• _What is required_
Which lines run from the first one up to and including the one with "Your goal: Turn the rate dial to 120"? Print exactly those.

Start of Data shown

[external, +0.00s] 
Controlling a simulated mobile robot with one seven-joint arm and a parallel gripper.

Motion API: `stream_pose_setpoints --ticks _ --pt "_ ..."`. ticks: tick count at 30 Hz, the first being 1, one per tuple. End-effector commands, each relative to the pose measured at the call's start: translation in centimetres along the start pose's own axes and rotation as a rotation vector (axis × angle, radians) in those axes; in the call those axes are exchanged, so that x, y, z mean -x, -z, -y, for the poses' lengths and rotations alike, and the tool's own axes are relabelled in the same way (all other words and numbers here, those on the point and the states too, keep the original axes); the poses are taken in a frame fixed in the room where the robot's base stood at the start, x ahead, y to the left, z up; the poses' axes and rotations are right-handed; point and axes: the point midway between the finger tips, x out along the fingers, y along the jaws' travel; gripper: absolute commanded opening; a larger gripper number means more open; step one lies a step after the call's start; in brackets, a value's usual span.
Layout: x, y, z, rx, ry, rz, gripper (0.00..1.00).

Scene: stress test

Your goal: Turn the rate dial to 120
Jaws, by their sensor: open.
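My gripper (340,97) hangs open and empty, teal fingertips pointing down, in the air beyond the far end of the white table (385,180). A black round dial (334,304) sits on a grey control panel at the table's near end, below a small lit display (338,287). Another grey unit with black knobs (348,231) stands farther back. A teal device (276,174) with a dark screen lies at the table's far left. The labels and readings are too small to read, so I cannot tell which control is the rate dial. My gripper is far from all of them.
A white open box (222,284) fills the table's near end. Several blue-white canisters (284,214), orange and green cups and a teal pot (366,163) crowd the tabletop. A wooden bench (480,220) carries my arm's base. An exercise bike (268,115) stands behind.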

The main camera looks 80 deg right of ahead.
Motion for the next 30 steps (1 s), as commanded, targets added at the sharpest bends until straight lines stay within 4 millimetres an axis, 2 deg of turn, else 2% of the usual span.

End of Data shown

• _Answer for the task_
[external, +0.00s] 
Controlling a simulated mobile robot with one seven-joint arm and a parallel gripper.

Motion API: `stream_pose_setpoints --ticks _ --pt "_ ..."`. ticks: tick count at 30 Hz, the first being 1, one per tuple. End-effector commands, each relative to the pose measured at the call's start: translation in centimetres along the start pose's own axes and rotation as a rotation vector (axis × angle, radians) in those axes; in the call those axes are exchanged, so that x, y, z mean -x, -z, -y, for the poses' lengths and rotations alike, and the tool's own axes are relabelled in the same way (all other words and numbers here, those on the point and the states too, keep the original axes); the poses are taken in a frame fixed in the room where the robot's base stood at the start, x ahead, y to the left, z up; the poses' axes and rotations are right-handed; point and axes: the point midway between the finger tips, x out along the fingers, y along the jaws' travel; gripper: absolute commanded opening; a larger gripper number means more open; step one lies a step after the call's start; in brackets, a value's usual span.
Layout: x, y, z, rx, ry, rz, gripper (0.00..1.00).

Scene: stress test

Your goal: Turn the rate dial to 120

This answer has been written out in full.